Weekend Movie Guide: The Non-Lucy ‘Lawless’

Opening Everywhere: The Possession, For a Good Time Call

Opened Wednesday: Lawless

Not Opening Anywhere: Doggie B

FilmDrunk Suggests: I suggest that you write every Hollywood studio exec, your congressman, senators, President Obama, Mitt Romney, whoever runs Canada (just in case), your uncle who always talks about how he knows powerful people, and anyone in the Target break room that will listen to you and demand that Doggie B be released nationwide. It is an atrocity that we can’t readily see this film.

Lawless

Rotten Tomatoes Scores: 64% critics, 83% audience

Gratuitous Review Quotes:

“With a dynamite cast, an iconic screenwriter in rocker Nick Cave and an Aussie director in John Hillcoat, you assume a new classic. What you get is an ambitious try.” – Peter Travers, Rolling Stone

“Much of the action may be nearly as grim as in director John Hillcoat’s previous feature, ‘The Road’ – ‘Lawless’ is very bloody – but the scenery and production design are a whole lot nicer.” – Mark Feeney, Boston Globe

Armchair Analysis: I didn’t even realize this came out on Wednesday, that’s how serious my summer movie season coma has been. I’m a big fan of these old “turn-of-the-century” crime dramas, and the Guy Pearce/Tom Hardy/Gary Oldman trio is a total bro magnet. Alas, I’m done with Shia LeBeouf. If he really wants to be as serious an actor as Sean Penn, because he actually strapped himself to an electric chair for a role and that’s acting, then someone get this dude a death penalty movie ASAP before we have to see him standing 69 Vincent Gallo as they choke for their art. F*cking child actors.

The Possession

Rotten Tomatoes Scores: 36% critics, 85% audience

Gratuitous Review Quotes:

“The film is basically a compendium of possessed-child clichés reaching back to The Exorcist.” – Adam Nayman, Globe and Mail

“Anyone who actually believes in dybbuks and other ghoulies will find ‘The Possession’ terrifying. For the rest of us, the movie is a cleverly constructed, well-paced piece of hokum.” – Mark Jenkins, Washington Post

Armchair Analysis: Ladies and gentleman, this year’s winner of the “Uhhhhhh, how about we make a movie about a little girl and she’s creepy as f*ck” Achievement in Laziness goes to… Sam Raimi. Congrats, Sam, we hate you.

For a Good Time, Call

Rotten Tomatoes Scores: 58% critics, 78% audience

Gratuitous Review Quotes:

“It’s a showcase for writing that doesn’t dazzle and a story of self-discovery that reveals no new insights.” – Mark Olsen, Los Angeles Times

“Adheres to those familiar, looping patterns of joy, rancor and revelation that everyone, in the age of Final Draft, have come to expect of a standard comic screenplay.” – Amy Biancolli, San Francisco Chronicle (Not to defend this film, because I’m certainly not doing that in the next paragraph, but I’d love to read one of Amy Biancolli’s groundbreaking comic screenplays. I bet she can make grown adults piss their pants with laughter.)

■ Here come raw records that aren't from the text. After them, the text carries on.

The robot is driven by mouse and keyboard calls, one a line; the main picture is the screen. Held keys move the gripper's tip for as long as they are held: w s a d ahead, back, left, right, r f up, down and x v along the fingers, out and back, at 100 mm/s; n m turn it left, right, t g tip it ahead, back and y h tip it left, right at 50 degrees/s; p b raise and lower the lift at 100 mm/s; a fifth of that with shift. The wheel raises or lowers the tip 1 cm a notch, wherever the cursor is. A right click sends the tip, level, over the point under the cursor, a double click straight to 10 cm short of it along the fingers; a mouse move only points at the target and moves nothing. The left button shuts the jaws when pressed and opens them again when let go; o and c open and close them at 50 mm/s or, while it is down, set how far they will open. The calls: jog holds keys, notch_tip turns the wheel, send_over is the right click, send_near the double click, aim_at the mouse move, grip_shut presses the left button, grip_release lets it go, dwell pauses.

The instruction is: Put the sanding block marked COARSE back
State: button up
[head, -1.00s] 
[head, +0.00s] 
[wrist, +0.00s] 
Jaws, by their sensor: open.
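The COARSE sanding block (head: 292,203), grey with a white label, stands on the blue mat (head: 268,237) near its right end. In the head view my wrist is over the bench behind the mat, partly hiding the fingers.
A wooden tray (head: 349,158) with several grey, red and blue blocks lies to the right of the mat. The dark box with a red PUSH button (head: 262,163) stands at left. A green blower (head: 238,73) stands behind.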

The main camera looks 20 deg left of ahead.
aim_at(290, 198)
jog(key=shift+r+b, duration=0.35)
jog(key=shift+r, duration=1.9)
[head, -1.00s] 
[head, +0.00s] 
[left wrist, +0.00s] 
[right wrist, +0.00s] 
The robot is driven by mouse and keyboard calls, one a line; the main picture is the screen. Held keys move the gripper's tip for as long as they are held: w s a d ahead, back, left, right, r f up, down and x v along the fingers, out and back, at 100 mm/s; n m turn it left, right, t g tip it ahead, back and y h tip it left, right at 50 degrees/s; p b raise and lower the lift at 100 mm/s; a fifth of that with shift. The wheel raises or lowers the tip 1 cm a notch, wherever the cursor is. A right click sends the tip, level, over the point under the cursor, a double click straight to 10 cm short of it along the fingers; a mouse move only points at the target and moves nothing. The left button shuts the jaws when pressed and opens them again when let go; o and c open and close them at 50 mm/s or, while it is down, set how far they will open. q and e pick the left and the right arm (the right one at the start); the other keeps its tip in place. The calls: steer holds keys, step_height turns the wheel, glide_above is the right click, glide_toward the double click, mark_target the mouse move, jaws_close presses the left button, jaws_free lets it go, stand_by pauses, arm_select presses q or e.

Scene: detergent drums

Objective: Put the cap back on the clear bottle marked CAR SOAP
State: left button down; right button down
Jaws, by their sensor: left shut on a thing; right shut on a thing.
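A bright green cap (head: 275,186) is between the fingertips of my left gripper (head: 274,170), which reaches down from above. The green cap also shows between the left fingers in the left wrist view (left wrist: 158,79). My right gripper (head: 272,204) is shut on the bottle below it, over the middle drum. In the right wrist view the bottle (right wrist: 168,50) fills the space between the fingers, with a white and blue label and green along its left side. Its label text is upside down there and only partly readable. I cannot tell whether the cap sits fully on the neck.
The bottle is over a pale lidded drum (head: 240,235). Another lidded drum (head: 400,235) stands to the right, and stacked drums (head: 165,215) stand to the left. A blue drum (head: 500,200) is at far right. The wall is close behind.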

Armchair Analysis: My natural hatred of Justin Long and his punchable “That guy?” acting range aside, I don’t get this premise. It’s 2012, do people still use phone sex lines? Does the film take place in the 90s? Because in this age of instant, on-demand free porn, this plot of two girls teaming up to run a phone sex line is just absurd. But I give them credit, because I want to see it just to figure out how it’s happening. [Vince’s Note – for what it’s worth, the same director did “The Saddest Boy in the World,” which I want to crush up, liquify with a lighter, and inject into my veins.]